However, these methods also have the drawback that the fibre is not
recovered, and therefore, cannot be reused.
[0014] Given this problem, the company SINTEF, together with a
group of Norwegian companies and organisations, have developed a
method to make use of the materials used in boats through a
chemical recycling process that enables the resin to be separated
from the fibreglass so that both products can be reused
(www.sciencedaily.com/releases/2011/06/110609083228.htm). The
inventors suggest that the process is effective, since it enables
approximately 80% of the materials that make up boats to be
recycled. However, the industrial implementation thereof has the
drawback that the materials must be treated at high temperatures,
close to 220.degree. C. for 2 hours, which makes the application
thereof significantly more difficult.
[0015] Therefore, there is currently no method for recycling
composite materials of fibre and resin that enables the recovered
inorganic fibres to be reused and does not use aggressive
treatments that degrade the fibres, whether they are mechanical or
chemical at high temperatures.
DESCRIPTION OF THE INVENTION
[0016] In light of the above, it is necessary to look for a
comprehensive solution to the problem of recycling composite
materials of fibre and resin by means of methods that can be
carried out under mild temperature conditions and are not
chemically aggressive with the inorganic fibres, such that they
enable the reuse thereof.
[0017] The major advantage of the method described herein is that
it enables the resin to be separated from the fibres at room
temperature, recovering the fibres without being damaged and
enabling the subsequent use thereof. To do so, a halogenated
organic solvent must be used, preferably a chlorinated organic
solvent, or any other halogenated solvent, to recover the inorganic
fibre by chemically separating the fibre from the resin matrix.

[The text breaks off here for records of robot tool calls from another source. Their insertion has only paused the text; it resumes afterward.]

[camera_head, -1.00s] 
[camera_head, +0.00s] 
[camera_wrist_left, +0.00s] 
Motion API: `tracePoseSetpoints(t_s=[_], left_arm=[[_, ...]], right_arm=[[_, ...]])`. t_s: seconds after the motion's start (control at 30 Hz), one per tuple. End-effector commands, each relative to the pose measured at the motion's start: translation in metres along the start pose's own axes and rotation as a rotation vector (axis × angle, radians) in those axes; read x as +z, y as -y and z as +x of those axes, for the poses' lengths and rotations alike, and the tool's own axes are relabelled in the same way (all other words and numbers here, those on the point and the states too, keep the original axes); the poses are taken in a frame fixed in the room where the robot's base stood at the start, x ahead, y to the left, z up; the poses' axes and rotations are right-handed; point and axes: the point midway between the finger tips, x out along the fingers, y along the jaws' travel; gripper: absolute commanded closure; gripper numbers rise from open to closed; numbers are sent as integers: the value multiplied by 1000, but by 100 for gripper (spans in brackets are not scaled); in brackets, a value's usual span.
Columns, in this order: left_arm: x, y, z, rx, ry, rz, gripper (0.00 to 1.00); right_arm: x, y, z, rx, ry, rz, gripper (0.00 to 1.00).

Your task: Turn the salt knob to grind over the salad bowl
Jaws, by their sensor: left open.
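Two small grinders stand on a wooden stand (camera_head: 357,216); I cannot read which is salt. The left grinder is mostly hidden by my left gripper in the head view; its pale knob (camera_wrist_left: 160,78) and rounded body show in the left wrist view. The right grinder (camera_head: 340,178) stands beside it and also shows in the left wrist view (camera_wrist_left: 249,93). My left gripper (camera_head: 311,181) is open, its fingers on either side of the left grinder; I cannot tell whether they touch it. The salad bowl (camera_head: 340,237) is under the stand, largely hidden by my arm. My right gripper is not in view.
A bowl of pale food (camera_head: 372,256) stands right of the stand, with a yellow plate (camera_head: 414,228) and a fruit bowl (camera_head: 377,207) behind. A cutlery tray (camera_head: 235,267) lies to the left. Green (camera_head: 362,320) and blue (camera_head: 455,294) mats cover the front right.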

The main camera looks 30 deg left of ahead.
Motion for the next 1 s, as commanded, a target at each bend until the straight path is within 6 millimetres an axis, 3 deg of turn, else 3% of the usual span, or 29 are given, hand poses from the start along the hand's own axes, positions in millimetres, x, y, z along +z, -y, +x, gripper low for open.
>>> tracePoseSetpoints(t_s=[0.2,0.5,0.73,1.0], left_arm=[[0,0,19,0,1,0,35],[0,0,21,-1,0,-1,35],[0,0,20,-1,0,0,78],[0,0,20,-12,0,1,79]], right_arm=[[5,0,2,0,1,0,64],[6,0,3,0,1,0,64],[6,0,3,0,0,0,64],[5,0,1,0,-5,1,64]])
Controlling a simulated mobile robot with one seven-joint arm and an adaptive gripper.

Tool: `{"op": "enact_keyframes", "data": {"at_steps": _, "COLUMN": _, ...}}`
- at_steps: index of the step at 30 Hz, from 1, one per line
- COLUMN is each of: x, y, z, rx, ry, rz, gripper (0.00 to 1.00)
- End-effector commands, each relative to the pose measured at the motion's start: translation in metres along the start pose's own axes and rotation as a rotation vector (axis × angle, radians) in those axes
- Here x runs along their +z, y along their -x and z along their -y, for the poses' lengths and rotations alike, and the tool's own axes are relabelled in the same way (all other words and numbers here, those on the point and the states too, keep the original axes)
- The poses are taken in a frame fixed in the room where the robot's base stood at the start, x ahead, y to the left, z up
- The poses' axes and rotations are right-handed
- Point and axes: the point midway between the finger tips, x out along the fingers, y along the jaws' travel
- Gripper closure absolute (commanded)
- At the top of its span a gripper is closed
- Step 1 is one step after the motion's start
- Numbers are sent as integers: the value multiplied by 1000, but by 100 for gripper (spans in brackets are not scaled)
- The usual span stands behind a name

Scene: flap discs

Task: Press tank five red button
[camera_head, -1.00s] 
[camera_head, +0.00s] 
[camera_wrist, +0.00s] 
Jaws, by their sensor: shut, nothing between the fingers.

[0018] Therefore, the present invention relates to a method by
which means inorganic fibres are separated from the resin in
composite materials of fibre and resin by means of chemical
treatment at room temperature, which enables the inorganic fibre to
be recovered without damaging it.
[0019] Thus, in a first aspect, the present invention relates to a
method for recovering inorganic fibres from a composite material of
fibre and resin (hereinafter, method of the present invention)
which is carried out a room temperature and comprises the following
steps: [0020] a) treatment of the composite material of fibre and
resin with a halogenated organic solvent, [0021] b) separation of
the fibre from the resin of the material dissolved in step a).
[0022] In the present invention, room temperature is understood as
a temperature that does not exceed the boiling point of the
solvent.
[0023] In a more particular embodiment, the method of the present
invention comprises a step prior to step a) for conditioning and
cutting the starting material of fibre and resin and eliminating
other materials, such as wood, metal, etc.
[0024] In a particular embodiment of the present invention, the
inorganic fibres are selected from among fibreglass, carbon fibres
or aramide fibres.
[0025] In a particular embodiment, the resin of the composite of
fibre and resin is a thermosetting resin or a hot-melt resin with
enough reactivity to be degraded by the solvent used.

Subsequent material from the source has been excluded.